On policy, the IMF emphasized the need for greater coordination and restraint. It urged countries to restore stability in trade policy and work toward “mutually beneficial arrangements.” A more predictable system, the report argues, is necessary to address non-tariff barriers and trade-distorting measures.
“Growth prospects could, however, immediately improve if countries ease their current trade policy stance and forge new trade agreements,” it said.
Monetary policy will also need to stay nimble, the IMF advised. Countries facing inflationary pressures may need to tighten policy aggressively, while those experiencing demand shocks might require lower rates.
Meanwhile, fiscal authorities will face increasingly difficult choices. Many nations are grappling with high debt, slow growth, and rising interest costs. “Most countries still have too little fiscal space and need to implement gradual and credible consolidation plans,” the report said.
The IMF also flagged growing demands for public spending—from defense to targeted support for those hurt by trade disruptions—and advised that such spending be carefully financed, ideally through new revenue or offsetting cuts rather than debt.
Beyond short-term adjustments, the IMF called on governments to invest in long-term reforms that promote growth, innovation, and productivity—such as building digital infrastructure and retraining workers for the era of artificial intelligence.
In concluding, the IMF warned against oversimplified narratives that pit winners against losers in trade and technology.

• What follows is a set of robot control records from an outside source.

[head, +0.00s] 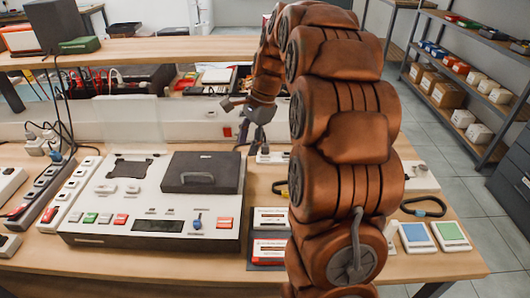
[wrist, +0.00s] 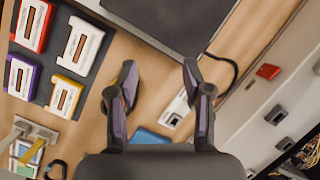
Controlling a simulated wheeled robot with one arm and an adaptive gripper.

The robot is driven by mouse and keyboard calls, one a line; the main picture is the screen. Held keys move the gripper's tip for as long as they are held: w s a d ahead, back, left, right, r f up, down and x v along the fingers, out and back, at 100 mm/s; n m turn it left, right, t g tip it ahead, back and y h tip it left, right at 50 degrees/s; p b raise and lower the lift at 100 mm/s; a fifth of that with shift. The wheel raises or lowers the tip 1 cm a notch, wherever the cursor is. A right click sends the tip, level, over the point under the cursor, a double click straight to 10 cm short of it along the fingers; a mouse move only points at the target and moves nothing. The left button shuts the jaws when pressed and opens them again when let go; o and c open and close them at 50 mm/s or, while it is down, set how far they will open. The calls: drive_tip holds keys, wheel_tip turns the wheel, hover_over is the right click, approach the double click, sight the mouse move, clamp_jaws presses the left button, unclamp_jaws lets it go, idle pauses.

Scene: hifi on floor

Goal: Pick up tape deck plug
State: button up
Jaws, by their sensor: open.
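The tape deck (head: 150,195) is a white box with buttons and a black lidded part, standing on the wooden table. Its dark top and white edge show at the top of the wrist view (wrist: 165,20). A black cable (wrist: 226,72) curves out behind it and passes behind my right finger; I cannot make out the plug for certain. My gripper (head: 252,136) hangs behind the deck's right side in the head view. In the wrist view it is open and empty (wrist: 158,82), with a white strip (wrist: 178,108) beyond and between the fingers.
Cassettes (wrist: 83,45) lie on a dark mat beside the deck. Plugs and cables crowd a power strip (head: 40,195) at the left. A white back panel (head: 190,120) borders the table. Blue and green cards (head: 450,235) lie at the right.

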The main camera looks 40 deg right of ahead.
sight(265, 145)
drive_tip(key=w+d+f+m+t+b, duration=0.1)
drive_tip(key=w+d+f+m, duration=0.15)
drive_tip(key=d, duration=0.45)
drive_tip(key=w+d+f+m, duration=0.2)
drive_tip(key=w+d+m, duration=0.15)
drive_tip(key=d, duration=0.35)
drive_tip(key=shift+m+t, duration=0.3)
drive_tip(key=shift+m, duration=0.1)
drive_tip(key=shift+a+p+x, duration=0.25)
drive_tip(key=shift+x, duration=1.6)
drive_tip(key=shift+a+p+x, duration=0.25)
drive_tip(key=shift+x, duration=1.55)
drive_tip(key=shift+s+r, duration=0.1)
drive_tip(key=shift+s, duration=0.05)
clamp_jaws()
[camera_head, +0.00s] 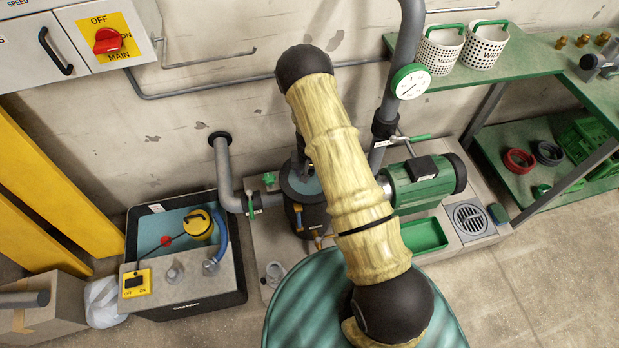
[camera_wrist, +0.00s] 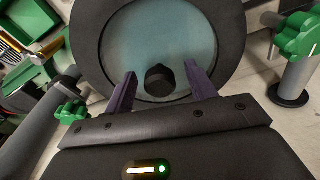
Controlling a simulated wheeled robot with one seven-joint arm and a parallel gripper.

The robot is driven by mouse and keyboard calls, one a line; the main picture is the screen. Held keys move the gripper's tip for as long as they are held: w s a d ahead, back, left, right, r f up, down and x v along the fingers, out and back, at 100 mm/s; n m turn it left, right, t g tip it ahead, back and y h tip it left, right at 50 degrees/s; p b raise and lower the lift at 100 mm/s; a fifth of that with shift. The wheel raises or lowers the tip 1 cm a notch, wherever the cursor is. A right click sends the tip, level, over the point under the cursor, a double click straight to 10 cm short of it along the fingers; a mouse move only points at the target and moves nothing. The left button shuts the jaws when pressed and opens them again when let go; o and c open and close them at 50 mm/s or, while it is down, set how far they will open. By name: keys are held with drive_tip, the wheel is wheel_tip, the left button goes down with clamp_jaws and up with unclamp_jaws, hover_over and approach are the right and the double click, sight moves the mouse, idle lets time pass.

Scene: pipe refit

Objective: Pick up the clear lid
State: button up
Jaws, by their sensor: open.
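The clear lid (camera_wrist: 150,40) is a round, bluish see-through disc with a black knob (camera_wrist: 159,81) at its middle. It lies in the dark rim (camera_wrist: 88,50) of a round black vessel. In the head view the vessel (camera_head: 308,212) stands behind my arm, and part of its bluish top shows. My gripper (camera_wrist: 160,76) is open, with its two purple-grey fingers over the lid. The knob appears between the fingers, apart from both. I cannot tell how far the fingertips are above the lid. My arm hides most of the gripper in the head view.
A green pump (camera_head: 425,185) stands right of the vessel, and a grey pipe with a gauge (camera_head: 410,81) rises close by. A green valve handle (camera_wrist: 300,36) is near the vessel's right. A black tub (camera_head: 150,235) sits at left. Open floor lies at lower right.

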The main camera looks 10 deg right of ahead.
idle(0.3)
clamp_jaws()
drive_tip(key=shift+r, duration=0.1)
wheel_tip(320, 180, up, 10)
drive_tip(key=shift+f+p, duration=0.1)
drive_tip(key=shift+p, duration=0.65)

It urged policymakers to consider more thoughtful interventions. “It is a collective responsibility to ensure the right balance between the pace of progress or globalization and addressing the associated dislocations,” the report said.
Quoting its foundational principles, the IMF reminded the world that its mission is “to facilitate the expansion and balanced growth of international trade, and to contribute thereby to the promotion and maintenance of high levels of employment and real income.”
“Global integration is not an objective in and of itself,” it emphasized. “It is a means to an end—important insofar as it supports improved living standards for all.”